Please print exactly the lines running from the one that contains "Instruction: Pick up" to the end of the data, with both lines included.

** Provided data **
□ □ □ □
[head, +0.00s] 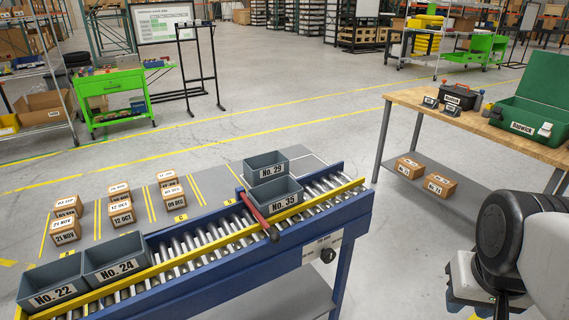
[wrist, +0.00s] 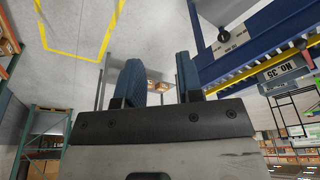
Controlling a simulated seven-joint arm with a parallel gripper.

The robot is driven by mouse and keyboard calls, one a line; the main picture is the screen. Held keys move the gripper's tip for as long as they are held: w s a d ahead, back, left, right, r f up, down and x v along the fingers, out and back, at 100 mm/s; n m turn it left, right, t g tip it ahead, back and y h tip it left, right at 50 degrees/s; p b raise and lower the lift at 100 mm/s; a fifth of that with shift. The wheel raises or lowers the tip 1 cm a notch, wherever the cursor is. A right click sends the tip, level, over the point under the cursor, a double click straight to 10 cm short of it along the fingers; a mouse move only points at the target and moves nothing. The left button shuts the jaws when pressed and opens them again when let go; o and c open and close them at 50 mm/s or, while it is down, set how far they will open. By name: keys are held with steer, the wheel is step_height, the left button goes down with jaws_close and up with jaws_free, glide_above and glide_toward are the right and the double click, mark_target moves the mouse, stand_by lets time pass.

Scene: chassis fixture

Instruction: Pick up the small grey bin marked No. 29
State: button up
□ □ □ □
** Task response **
Instruction: Pick up the small grey bin marked No. 29
State: button up

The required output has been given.